Human history within the park began early. The Arkansas Archeological Survey found evidence of six prehistoric sites connected with Native Americans who used the area primarily as hunting grounds.

European settlers arrived in the area before Arkansas became a state in 1836 and continued to settle in. Hikers can still see evidence of the town of Anna on the Devil’s Den Trail and remnants of other homesteads can be found across the park.

Photo of @TheParkWife kids, courtesy of Arkansas State Parks & Tourism

The park owes its name, Devil’s Den, to its approximately 60 crevice caves. Long held rumors say outlaws used these caves and the steep terrain surrounding them as the perfect hideout. From 1858-1861 the Butterfield Overland Stagecoach carried mail and passengers from Tipton, Missouri to Ft. Smith, Arkansas on its way to San Francisco. The route ran less than 5 miles from Devil’s Den, possibly providing outlaws with the opportunity to rob the stagecoach. Whether the rumors are true or not, the name stuck. During the Civil War, use of the area as a hideout continued as Southern bandits staged attacks against Union soldiers to garner supplies.
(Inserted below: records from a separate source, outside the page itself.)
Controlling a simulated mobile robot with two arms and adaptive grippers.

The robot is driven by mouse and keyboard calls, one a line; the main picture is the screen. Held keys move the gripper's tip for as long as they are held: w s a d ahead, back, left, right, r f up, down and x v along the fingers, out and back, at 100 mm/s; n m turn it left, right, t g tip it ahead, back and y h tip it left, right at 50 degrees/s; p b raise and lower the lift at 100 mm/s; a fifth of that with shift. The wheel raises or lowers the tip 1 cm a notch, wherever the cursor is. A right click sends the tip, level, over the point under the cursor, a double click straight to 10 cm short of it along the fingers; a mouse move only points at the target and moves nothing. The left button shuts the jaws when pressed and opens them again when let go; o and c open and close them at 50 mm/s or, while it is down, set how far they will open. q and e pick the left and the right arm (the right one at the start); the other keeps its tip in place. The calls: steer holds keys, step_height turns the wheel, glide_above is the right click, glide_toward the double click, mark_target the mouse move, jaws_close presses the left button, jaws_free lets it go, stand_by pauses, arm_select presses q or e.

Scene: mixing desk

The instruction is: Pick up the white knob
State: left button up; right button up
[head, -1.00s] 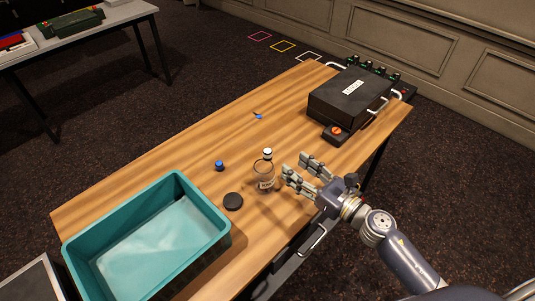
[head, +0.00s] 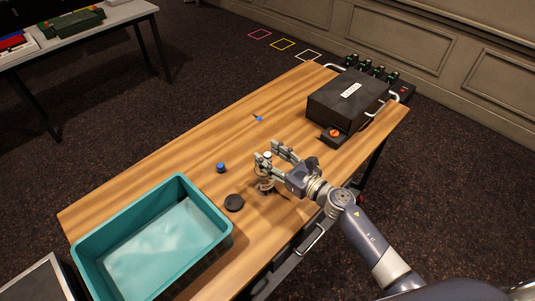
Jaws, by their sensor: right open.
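My left gripper is not in view.
A blue knob (head: 221,168) and a black round lid (head: 234,203) lie left of the jar. A teal bin (head: 215,238) fills the table's left end. A black case (head: 335,112) and a box with an orange button (head: 334,134) stand at the right. The table's far middle is mostly clear.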

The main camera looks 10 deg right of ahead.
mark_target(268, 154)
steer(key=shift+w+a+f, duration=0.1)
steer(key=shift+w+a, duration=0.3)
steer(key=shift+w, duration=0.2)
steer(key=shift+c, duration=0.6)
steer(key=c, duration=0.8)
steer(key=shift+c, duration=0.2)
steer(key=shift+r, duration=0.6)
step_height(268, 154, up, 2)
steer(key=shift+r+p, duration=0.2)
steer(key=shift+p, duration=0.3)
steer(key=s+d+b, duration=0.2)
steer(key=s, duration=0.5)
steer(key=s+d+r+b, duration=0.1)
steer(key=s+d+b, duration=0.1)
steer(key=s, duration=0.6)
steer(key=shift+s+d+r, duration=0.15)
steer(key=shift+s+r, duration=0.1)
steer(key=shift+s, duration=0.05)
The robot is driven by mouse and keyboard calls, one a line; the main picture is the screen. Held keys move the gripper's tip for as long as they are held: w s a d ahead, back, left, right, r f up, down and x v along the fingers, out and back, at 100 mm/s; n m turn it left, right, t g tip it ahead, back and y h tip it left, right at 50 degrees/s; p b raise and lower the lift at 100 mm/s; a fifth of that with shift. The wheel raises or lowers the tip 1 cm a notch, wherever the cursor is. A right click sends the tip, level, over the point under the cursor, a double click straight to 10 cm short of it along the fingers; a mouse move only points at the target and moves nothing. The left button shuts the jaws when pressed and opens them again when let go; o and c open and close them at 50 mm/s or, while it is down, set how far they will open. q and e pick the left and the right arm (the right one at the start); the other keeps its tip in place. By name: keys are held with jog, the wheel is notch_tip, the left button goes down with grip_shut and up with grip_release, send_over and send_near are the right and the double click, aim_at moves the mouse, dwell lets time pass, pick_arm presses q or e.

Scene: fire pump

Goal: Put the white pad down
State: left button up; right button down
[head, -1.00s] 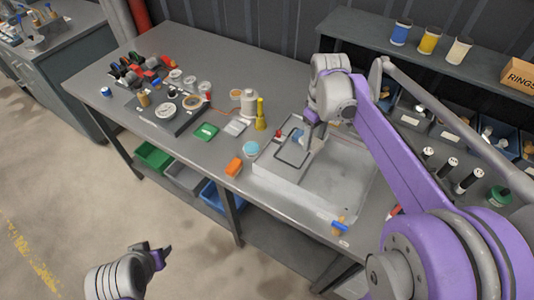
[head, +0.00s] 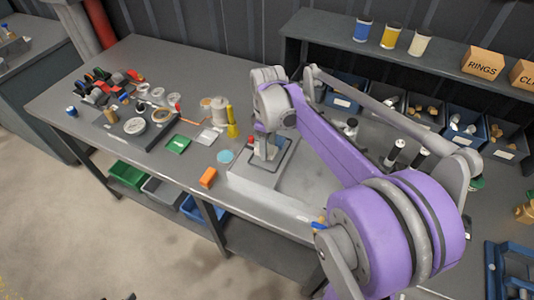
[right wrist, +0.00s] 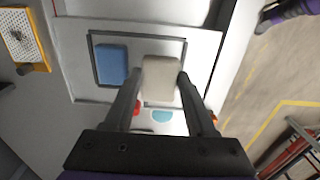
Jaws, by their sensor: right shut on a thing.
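My right gripper (right wrist: 158,84) is shut on the white pad (right wrist: 160,78), which sits between its two dark fingers. Below it in the wrist view is a dark rectangular frame (right wrist: 93,62) on a pale surface. The blue pad (right wrist: 112,64) lies inside the frame on the left, beside the white pad. I cannot tell whether the white pad touches the surface. In the head view my right gripper (head: 266,150) points down over the frame (head: 287,157), at the pale tray (head: 250,180), and mostly hides the pads. My left gripper is out of view.
Bins (head: 463,128) line the back right.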

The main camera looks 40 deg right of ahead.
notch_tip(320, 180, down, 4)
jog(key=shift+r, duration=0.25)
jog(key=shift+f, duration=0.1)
The Civil War ended, but the park’s notorious reputation continued into the 1900s. Two brothers, Otis and Otto Dotson, were accused of burning down the local school that served the homesteading families in the valley simply because they no longer wished to attend classes. In the 1920s and 30s, one of the caves once again allowed for shady dealings when it was used to make and store moonshine during Prohibition.

The 1930s brought a vast change to Devil’s Den that shaped the park into the one we know today. Franklin D. Roosevelt created the Civilian Conservation Corps to employ thousands of men in public service projects during the Great Depression. Devil’s Den was chosen as one of the sites in Arkansas to create a state park.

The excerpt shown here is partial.